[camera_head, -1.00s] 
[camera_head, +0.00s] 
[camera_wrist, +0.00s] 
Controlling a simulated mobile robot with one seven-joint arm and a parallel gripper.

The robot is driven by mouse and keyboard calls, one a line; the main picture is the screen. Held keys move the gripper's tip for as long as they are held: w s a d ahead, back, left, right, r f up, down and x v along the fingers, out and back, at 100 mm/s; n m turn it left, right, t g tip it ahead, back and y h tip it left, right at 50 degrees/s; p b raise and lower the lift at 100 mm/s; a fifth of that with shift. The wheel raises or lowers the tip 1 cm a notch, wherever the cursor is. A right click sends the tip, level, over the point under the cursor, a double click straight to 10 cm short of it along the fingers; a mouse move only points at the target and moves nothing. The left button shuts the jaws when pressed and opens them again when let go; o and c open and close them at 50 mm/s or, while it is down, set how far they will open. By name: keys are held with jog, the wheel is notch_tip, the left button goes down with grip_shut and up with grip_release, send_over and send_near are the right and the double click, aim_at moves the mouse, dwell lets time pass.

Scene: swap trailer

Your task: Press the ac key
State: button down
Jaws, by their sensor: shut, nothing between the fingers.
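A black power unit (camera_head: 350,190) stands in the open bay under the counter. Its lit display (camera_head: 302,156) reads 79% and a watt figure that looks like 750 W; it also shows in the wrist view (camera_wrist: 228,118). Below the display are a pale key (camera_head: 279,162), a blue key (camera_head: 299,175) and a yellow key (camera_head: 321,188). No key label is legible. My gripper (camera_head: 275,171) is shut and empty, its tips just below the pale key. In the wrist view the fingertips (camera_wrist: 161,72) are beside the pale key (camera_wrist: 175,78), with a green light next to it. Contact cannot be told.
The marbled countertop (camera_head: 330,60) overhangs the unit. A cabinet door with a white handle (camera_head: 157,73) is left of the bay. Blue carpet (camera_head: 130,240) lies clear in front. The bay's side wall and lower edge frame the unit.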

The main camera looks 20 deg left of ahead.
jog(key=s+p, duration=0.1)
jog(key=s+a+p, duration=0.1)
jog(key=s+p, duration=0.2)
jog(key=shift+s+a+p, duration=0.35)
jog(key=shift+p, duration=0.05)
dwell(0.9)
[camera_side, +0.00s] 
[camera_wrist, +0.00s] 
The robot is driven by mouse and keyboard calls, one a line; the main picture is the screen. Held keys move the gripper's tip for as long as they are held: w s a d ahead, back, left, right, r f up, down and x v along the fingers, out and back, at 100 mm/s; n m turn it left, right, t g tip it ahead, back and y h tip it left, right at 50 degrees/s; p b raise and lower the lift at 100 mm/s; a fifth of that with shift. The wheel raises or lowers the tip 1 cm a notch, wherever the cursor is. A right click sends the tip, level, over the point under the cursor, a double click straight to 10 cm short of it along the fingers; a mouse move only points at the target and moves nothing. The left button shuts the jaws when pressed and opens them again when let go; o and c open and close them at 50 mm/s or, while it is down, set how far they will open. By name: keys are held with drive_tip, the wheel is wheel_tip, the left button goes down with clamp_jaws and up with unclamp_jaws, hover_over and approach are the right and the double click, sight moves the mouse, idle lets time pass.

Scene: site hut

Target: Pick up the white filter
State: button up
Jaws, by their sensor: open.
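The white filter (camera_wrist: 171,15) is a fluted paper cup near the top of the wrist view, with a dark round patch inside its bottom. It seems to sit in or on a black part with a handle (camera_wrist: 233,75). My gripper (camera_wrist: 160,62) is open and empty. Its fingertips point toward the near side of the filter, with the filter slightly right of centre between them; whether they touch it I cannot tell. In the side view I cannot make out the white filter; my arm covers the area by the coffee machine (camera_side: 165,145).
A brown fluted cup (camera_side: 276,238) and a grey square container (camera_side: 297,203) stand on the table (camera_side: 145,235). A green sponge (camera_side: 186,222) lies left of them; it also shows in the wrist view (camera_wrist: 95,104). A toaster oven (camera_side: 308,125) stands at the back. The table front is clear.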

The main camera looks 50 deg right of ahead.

▬▬▬▬▬▬▬▬▬▬

**Task objective:** Stop after the line containing "State: button down": print exactly the lines from the start of the entries above up to it, that line included.

**Problem solution:**
[camera_head, -1.00s] 
[camera_head, +0.00s] 
[camera_wrist, +0.00s] 
Controlling a simulated mobile robot with one seven-joint arm and a parallel gripper.

The robot is driven by mouse and keyboard calls, one a line; the main picture is the screen. Held keys move the gripper's tip for as long as they are held: w s a d ahead, back, left, right, r f up, down and x v along the fingers, out and back, at 100 mm/s; n m turn it left, right, t g tip it ahead, back and y h tip it left, right at 50 degrees/s; p b raise and lower the lift at 100 mm/s; a fifth of that with shift. The wheel raises or lowers the tip 1 cm a notch, wherever the cursor is. A right click sends the tip, level, over the point under the cursor, a double click straight to 10 cm short of it along the fingers; a mouse move only points at the target and moves nothing. The left button shuts the jaws when pressed and opens them again when let go; o and c open and close them at 50 mm/s or, while it is down, set how far they will open. By name: keys are held with jog, the wheel is notch_tip, the left button goes down with grip_shut and up with grip_release, send_over and send_near are the right and the double click, aim_at moves the mouse, dwell lets time pass.

Scene: swap trailer

Your task: Press the ac key
State: button down

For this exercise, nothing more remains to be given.